• _JOB_
Begin with the first line of the entries below and reproduce each line exactly, ending with the line that holds "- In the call".

• _PROVIDED RECORDS_
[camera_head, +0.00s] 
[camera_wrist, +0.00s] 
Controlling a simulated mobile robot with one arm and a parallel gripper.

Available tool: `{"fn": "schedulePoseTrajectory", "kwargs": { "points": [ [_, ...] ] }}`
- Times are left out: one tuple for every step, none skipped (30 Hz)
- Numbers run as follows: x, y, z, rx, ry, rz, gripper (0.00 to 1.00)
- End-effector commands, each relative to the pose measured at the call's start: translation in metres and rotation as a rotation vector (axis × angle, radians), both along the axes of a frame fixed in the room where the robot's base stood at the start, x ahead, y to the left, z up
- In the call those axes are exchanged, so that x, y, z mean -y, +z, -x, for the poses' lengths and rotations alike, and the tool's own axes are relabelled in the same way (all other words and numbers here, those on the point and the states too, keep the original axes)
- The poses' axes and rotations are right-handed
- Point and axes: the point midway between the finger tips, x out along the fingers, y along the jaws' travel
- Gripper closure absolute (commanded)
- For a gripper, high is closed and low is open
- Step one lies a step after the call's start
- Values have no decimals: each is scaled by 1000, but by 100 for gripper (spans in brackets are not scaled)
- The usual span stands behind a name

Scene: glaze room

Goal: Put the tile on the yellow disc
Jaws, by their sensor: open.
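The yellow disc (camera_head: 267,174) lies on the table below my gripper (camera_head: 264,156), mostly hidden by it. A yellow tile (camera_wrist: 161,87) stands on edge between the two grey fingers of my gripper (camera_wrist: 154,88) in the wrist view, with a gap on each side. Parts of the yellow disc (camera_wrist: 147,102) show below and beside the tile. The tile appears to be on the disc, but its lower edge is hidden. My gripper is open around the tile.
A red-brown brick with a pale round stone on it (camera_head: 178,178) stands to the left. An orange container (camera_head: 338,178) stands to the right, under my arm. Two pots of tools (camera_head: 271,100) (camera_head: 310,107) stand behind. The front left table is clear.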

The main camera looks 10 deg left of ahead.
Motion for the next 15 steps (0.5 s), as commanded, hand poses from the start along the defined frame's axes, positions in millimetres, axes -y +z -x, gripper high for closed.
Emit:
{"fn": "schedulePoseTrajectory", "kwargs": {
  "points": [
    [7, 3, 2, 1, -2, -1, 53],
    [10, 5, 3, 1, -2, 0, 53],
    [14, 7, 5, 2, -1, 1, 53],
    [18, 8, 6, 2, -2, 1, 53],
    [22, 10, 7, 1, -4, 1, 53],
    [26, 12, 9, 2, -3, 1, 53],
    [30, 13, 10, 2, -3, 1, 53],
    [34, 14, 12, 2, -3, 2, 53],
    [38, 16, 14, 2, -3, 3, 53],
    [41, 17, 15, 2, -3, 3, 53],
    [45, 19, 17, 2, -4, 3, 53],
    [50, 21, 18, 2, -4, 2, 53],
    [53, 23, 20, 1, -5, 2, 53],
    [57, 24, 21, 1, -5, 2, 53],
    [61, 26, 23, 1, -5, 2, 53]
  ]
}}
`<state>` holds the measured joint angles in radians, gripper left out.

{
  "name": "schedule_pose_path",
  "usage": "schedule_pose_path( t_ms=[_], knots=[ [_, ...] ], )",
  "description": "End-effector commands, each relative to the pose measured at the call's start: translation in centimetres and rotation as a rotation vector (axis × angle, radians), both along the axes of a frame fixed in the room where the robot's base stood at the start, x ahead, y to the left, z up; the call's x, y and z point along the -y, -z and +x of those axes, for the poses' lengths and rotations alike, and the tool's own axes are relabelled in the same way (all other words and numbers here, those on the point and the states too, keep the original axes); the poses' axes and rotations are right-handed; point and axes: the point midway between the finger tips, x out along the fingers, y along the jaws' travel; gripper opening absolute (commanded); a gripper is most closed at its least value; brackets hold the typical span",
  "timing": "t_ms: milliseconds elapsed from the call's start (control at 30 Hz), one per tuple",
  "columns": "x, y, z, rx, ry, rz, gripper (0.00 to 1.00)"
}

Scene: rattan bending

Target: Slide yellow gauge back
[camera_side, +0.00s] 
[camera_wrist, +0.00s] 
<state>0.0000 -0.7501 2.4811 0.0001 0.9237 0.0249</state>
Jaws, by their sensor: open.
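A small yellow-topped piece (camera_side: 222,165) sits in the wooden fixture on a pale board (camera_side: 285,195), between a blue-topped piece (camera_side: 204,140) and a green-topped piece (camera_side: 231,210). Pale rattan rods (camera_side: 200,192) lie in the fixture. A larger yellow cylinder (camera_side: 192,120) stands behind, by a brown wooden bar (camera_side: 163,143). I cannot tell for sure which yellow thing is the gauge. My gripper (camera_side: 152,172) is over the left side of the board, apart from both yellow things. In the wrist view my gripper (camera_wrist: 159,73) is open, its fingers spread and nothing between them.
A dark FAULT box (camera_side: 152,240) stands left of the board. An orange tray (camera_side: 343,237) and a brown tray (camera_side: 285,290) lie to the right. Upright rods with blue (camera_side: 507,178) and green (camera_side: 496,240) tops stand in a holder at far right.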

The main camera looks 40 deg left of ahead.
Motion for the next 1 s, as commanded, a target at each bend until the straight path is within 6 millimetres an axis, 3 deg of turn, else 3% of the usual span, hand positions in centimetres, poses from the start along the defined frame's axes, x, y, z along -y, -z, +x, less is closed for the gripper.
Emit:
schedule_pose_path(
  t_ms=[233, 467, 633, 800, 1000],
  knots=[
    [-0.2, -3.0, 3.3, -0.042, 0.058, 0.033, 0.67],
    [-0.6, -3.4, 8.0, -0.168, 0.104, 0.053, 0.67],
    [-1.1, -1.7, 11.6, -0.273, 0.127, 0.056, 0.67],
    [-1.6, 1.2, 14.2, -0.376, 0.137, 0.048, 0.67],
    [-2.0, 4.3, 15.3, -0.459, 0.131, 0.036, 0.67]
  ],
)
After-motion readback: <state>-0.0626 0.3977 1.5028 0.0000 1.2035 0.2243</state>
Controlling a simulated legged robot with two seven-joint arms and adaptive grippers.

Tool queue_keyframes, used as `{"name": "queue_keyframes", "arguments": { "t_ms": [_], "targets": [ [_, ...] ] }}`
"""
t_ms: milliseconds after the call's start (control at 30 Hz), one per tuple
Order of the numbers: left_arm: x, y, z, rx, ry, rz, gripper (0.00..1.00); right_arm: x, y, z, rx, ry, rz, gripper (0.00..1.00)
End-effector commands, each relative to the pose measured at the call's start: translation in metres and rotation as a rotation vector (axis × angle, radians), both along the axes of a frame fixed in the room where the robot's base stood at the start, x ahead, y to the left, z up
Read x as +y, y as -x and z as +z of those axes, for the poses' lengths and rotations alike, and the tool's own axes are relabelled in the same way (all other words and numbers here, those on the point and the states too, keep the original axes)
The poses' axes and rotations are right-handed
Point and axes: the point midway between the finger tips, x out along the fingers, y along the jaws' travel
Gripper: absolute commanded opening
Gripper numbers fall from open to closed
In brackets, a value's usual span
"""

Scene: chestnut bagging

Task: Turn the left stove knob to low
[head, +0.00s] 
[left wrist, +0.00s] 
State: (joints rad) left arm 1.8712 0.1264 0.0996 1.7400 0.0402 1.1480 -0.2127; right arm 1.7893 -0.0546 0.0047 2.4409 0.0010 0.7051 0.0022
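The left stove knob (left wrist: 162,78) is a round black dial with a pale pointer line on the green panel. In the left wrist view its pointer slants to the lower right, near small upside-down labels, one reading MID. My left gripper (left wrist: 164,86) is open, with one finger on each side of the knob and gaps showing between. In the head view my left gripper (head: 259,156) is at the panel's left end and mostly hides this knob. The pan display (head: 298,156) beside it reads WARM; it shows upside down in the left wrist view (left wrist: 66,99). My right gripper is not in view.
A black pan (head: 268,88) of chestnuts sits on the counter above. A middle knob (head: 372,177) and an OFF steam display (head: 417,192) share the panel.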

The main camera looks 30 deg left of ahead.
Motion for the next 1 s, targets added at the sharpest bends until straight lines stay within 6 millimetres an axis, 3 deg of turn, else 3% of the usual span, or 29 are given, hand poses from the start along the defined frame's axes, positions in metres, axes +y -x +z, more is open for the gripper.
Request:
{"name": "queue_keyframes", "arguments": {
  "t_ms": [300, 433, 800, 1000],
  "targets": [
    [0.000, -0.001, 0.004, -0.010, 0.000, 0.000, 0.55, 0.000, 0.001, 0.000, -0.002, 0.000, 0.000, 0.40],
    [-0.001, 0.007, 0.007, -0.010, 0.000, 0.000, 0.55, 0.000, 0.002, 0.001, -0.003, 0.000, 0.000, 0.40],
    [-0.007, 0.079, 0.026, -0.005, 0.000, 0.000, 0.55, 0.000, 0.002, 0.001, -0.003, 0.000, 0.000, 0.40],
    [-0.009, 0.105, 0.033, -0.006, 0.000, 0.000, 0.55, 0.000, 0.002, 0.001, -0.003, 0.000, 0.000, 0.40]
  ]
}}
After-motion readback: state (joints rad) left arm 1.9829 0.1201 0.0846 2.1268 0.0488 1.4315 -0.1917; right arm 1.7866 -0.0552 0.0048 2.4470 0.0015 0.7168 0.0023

• _CORRECT OUTPUT_
[camera_head, +0.00s] 
[camera_wrist, +0.00s] 
Controlling a simulated mobile robot with one arm and a parallel gripper.

Available tool: `{"fn": "schedulePoseTrajectory", "kwargs": { "points": [ [_, ...] ] }}`
- Times are left out: one tuple for every step, none skipped (30 Hz)
- Numbers run as follows: x, y, z, rx, ry, rz, gripper (0.00 to 1.00)
- End-effector commands, each relative to the pose measured at the call's start: translation in metres and rotation as a rotation vector (axis × angle, radians), both along the axes of a frame fixed in the room where the robot's base stood at the start, x ahead, y to the left, z up
- In the call those axes are exchanged, so that x, y, z mean -y, +z, -x, for the poses' lengths and rotations alike, and the tool's own axes are relabelled in the same way (all other words and numbers here, those on the point and the states too, keep the original axes)

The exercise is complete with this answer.